Pembangunan unit sekolah baru, terutama di daerah terpencil, pembangunan sekolah berasrama untuk daerah-daerah yang penduduk yang sedikit, tetapi terpencar akibat kondisi geografis, dan pembangunan, dan pembangunan akses menuju sekolah-sekolah tersebut haruslah digenjot. Kalau perlu, bisa dihidupkan lagi SMP dan SMA/K inpres.

Kemudian sekolah negeri harus berubah menjadi sekolah negara, yang statusnya menjadi satuan kerja (satker) dengan biaya unit per sekolah, bukan per siswa, dan biaya itu harus membiayai semua kegiatan dan operasional yang dibutuhkan. Tidak boleh lagi ada pungutan dalam bentuk apa pun.

Untuk mempercepat proses terbukanya akses pendidikan untuk seluruh warga negara ini, Indonesia perlu mengimplementasikan model sekolah piagam atau charter school. Charter school ialah sekolah milik swasta, manajemen dan personelnya semua swasta, tetapi pembiayaannya 100% dari pemerintah.

Sama kondisinya dengan sekolah negara, di sekolah-sekolah itu tidak boleh ada pungutan apa pun. Mekanisme pembiayaannya menggunakan biaya unit per siswa per tahun yang dihitung cukup untuk membiayai semua kegiatan sekolah. Model sekolah itu sudah banyak dilaksanakan di luar negeri dan berdampak positif pada peningkatan akses layanan pendidikan publik.

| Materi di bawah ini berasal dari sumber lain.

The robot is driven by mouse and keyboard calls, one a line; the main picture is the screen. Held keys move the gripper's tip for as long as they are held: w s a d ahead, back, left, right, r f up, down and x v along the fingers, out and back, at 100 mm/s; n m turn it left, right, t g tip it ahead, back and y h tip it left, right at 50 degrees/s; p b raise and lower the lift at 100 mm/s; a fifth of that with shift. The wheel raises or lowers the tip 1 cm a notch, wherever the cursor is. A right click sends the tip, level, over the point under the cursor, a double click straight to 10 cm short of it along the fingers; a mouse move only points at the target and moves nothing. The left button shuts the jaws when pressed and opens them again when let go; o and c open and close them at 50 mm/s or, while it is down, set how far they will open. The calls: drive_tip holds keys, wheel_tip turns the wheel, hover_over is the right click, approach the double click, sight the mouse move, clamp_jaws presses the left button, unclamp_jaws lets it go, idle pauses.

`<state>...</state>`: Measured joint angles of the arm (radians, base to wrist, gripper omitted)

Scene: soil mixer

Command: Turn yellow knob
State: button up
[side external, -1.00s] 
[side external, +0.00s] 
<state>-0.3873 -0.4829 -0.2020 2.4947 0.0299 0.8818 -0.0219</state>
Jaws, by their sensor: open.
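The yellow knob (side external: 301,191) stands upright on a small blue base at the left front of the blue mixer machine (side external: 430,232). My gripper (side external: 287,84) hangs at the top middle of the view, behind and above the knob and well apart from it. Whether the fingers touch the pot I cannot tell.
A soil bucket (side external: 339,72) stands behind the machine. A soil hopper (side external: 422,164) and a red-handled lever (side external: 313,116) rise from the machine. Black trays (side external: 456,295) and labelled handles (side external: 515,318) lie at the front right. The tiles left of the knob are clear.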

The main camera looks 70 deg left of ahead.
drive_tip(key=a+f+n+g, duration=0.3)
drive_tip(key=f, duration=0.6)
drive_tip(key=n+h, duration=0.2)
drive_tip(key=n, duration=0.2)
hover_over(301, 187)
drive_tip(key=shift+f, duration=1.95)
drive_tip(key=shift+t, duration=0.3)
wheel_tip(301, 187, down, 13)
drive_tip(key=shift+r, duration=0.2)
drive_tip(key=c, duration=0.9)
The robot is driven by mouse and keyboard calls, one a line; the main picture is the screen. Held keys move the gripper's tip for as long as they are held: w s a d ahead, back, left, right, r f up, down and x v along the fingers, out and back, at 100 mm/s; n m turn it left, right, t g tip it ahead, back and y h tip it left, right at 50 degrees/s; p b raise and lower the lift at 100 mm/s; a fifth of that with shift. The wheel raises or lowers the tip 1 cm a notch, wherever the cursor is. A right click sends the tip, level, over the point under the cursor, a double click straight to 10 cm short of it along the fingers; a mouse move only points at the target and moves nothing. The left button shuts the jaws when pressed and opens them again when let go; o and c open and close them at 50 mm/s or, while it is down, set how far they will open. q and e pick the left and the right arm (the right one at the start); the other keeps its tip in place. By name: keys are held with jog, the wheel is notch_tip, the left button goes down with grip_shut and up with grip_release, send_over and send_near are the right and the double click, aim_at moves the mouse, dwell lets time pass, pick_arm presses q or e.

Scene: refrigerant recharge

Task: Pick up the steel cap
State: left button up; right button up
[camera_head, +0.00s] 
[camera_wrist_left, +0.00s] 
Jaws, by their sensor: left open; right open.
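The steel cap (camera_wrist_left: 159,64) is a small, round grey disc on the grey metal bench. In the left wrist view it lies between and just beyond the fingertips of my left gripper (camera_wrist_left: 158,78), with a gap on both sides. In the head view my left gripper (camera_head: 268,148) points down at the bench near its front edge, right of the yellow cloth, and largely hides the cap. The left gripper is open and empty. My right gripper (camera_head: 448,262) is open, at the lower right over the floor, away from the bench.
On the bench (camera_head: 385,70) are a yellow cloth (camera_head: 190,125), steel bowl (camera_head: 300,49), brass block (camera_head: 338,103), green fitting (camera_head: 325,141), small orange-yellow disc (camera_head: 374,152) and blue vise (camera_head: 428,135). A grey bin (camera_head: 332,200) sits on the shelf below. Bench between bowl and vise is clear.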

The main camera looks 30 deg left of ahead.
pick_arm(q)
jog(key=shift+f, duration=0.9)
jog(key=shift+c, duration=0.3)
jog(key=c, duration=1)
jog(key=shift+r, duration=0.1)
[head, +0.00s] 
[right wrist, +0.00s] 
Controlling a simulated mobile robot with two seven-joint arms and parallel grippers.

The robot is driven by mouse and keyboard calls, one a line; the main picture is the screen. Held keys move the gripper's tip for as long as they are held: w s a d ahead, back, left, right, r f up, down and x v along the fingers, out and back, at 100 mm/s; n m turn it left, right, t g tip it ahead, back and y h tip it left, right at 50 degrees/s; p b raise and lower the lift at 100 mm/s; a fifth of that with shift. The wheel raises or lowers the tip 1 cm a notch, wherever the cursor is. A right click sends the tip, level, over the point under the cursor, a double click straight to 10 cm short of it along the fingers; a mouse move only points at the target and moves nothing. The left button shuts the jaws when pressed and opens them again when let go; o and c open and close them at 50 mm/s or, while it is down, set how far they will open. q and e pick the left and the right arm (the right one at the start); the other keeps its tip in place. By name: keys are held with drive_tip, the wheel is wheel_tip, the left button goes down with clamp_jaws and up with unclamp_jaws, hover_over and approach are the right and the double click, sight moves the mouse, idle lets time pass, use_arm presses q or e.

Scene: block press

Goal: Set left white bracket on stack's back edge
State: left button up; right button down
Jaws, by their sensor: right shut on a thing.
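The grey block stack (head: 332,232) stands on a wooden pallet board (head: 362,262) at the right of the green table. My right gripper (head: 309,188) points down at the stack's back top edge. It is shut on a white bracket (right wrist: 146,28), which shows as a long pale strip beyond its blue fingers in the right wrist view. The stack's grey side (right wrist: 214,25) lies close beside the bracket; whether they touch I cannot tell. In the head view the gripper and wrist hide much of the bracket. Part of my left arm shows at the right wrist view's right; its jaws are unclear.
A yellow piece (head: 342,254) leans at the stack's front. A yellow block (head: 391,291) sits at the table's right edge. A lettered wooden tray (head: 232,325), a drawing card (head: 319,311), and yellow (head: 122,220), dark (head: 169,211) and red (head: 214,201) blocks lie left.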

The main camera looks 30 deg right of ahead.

Sekolah swasta akan menjadi pilihan bagi peserta didik jika merasa tidak sesuai dengan model pendidikan di sekolah negara maupun sekolah piagam. Sekolah-sekolah swasta tersebut tidak perlu lagi mendapatkan bantuan dari pemerintah sama sekali dan sebaiknya memiliki kebebasan dalam menentukan kurikulum, seperti kurikulum internasional, juga dibiarkan untuk mengembangkan budaya sekolah sendiri.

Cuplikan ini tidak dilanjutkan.